[start of Material to process]
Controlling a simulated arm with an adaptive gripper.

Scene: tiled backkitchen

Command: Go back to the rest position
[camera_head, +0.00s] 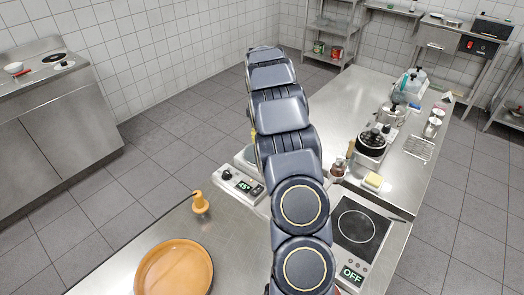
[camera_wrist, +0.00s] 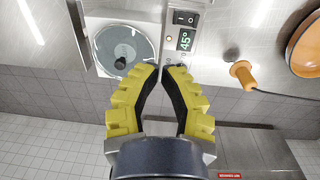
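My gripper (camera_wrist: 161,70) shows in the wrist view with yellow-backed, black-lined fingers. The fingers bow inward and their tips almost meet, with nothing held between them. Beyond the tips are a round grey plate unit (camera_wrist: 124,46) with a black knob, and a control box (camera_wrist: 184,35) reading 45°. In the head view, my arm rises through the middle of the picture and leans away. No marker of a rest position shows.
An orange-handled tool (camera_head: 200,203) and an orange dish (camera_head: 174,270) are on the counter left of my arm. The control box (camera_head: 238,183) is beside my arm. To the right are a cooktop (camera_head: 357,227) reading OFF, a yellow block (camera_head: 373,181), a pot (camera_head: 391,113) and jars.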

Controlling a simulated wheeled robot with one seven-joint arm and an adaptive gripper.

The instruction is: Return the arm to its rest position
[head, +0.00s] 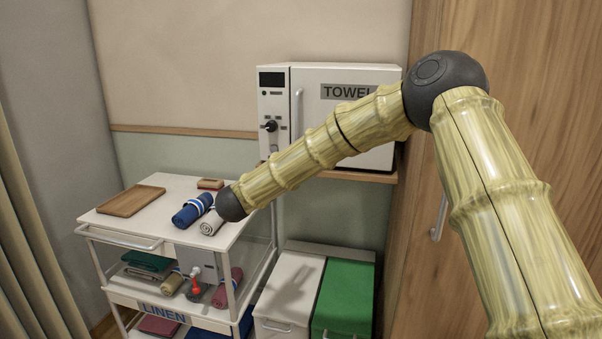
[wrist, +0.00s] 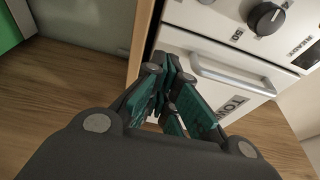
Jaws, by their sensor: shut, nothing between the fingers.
[end of Material to process]
Short task: In your copy, leave out the pictures and reproduce the material above exactly.

In response:
Controlling a simulated arm with an adaptive gripper.

Scene: tiled backkitchen

Command: Go back to the rest position
[camera_head, +0.00s] 
[camera_wrist, +0.00s] 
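My gripper (camera_wrist: 161,70) shows in the wrist view with yellow-backed, black-lined fingers. The fingers bow inward and their tips almost meet, with nothing held between them. Beyond the tips are a round grey plate unit (camera_wrist: 124,46) with a black knob, and a control box (camera_wrist: 184,35) reading 45°. In the head view, my arm rises through the middle of the picture and leans away. No marker of a rest position shows.
An orange-handled tool (camera_head: 200,203) and an orange dish (camera_head: 174,270) are on the counter left of my arm. The control box (camera_head: 238,183) is beside my arm. To the right are a cooktop (camera_head: 357,227) reading OFF, a yellow block (camera_head: 373,181), a pot (camera_head: 391,113) and jars.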

Controlling a simulated wheeled robot with one seven-joint arm and an adaptive gripper.

The instruction is: Return the arm to its rest position
[head, +0.00s] 
[wrist, +0.00s] 
Jaws, by their sensor: shut, nothing between the fingers.

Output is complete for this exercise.